──────── Information shown
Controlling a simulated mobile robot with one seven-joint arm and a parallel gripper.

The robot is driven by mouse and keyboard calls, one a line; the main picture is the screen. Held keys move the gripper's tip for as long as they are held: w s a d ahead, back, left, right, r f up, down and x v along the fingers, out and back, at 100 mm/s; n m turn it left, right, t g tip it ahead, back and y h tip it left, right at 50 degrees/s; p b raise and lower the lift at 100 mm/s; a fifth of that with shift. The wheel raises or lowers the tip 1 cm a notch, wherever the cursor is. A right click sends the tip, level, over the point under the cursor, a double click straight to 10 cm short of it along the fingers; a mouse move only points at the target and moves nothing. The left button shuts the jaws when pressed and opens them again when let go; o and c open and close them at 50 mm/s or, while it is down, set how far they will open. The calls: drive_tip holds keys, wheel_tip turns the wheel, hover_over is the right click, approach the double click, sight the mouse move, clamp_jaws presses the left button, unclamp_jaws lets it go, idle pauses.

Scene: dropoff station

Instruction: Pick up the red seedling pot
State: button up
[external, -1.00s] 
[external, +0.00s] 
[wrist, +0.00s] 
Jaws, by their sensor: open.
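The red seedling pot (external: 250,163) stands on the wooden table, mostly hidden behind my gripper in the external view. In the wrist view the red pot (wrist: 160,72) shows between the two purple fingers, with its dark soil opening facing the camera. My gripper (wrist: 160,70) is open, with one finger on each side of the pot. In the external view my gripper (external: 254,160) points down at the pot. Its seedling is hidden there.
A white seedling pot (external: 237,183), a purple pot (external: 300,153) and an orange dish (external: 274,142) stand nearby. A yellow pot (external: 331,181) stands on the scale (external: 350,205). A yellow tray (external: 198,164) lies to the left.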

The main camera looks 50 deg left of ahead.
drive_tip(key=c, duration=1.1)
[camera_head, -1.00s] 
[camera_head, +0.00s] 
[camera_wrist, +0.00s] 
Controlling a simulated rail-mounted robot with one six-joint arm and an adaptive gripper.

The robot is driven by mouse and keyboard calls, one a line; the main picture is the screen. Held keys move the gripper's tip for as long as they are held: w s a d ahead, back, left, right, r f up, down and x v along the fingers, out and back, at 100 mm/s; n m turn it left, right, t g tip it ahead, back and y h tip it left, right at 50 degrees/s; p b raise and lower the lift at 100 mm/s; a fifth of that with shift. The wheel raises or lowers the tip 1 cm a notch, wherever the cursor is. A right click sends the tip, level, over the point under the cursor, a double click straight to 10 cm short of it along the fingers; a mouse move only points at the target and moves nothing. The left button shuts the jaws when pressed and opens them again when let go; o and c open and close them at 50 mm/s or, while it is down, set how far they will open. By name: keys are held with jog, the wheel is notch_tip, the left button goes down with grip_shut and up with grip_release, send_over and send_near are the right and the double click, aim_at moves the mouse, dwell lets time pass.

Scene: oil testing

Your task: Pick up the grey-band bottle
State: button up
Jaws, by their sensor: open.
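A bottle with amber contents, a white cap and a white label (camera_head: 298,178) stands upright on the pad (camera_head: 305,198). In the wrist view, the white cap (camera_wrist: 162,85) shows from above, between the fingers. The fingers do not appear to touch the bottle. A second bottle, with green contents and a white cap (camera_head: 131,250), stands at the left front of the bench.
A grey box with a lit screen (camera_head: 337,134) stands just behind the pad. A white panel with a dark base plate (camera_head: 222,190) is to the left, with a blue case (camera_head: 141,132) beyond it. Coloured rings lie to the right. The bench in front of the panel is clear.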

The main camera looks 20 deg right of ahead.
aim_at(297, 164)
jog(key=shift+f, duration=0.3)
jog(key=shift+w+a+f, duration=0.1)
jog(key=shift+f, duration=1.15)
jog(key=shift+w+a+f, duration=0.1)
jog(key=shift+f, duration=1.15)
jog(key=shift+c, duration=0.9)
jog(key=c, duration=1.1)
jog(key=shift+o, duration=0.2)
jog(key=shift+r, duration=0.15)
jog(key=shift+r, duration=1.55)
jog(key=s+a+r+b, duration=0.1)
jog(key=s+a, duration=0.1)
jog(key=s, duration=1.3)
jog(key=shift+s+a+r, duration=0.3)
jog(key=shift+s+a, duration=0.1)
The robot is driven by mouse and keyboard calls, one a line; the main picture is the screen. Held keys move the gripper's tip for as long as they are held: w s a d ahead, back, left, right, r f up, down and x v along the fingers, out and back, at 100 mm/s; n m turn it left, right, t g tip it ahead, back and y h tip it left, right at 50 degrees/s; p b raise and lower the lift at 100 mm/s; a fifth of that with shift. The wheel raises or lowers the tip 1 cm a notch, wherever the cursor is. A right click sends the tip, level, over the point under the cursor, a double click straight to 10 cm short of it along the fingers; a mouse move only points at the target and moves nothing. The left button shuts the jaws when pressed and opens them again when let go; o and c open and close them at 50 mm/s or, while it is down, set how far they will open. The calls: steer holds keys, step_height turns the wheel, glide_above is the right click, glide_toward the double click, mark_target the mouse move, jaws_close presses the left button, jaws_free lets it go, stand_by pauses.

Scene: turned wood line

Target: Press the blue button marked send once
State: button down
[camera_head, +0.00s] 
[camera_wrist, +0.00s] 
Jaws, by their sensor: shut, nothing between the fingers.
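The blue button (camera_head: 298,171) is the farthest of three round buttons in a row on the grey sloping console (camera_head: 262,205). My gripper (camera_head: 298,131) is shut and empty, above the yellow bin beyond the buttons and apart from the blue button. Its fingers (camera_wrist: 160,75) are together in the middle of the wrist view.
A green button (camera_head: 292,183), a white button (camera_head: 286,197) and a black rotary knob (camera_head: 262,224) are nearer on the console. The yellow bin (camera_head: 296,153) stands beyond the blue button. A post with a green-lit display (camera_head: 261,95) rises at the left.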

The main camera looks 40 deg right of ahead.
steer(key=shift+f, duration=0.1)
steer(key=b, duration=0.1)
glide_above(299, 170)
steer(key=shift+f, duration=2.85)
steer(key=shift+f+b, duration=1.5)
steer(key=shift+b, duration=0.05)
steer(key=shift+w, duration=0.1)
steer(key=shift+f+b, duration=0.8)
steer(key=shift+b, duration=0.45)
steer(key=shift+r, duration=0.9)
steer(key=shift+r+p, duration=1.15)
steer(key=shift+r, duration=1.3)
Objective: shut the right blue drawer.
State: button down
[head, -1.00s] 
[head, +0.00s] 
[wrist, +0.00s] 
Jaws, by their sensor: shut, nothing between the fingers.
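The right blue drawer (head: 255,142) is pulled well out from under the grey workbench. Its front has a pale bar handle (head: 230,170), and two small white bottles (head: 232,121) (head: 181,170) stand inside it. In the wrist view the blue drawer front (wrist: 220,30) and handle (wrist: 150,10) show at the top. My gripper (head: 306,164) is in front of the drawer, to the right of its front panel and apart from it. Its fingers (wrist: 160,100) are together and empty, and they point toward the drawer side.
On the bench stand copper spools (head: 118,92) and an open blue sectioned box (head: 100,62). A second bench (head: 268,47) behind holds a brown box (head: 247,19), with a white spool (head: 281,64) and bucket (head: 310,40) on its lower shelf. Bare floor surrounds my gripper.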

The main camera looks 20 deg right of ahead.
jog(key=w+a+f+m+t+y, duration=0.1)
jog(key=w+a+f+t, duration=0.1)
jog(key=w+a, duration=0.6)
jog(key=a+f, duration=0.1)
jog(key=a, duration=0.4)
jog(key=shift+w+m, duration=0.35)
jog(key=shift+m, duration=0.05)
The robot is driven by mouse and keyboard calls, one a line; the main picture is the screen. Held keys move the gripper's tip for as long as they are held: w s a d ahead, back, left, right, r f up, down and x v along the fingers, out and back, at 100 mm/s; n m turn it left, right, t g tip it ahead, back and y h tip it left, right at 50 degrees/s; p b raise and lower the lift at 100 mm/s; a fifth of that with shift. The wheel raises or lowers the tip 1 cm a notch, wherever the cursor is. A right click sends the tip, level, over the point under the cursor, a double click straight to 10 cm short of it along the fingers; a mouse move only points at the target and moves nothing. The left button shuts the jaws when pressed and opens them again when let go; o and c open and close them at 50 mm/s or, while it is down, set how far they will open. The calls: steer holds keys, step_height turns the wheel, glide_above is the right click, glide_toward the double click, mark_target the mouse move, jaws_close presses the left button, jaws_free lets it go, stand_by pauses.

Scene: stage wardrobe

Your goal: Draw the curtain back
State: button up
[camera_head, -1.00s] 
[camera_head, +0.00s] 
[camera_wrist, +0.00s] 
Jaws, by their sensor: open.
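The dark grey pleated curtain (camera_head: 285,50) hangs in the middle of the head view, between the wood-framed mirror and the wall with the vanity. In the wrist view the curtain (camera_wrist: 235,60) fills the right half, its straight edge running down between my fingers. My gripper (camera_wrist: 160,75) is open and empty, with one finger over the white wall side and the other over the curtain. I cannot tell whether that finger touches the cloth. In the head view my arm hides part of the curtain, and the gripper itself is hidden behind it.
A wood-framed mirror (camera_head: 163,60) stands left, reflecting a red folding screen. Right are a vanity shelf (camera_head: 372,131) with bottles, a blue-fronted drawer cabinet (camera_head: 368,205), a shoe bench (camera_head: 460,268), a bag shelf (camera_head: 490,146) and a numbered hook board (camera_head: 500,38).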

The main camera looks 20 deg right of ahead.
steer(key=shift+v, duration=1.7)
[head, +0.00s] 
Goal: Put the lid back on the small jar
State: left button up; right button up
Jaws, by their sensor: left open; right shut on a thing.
────────────────
**Exercise goal:**
Report every line containing the word "Your" from the listing above.

**Correct response:**
Your task: Pick up the grey-band bottle
Your goal: Draw the curtain back

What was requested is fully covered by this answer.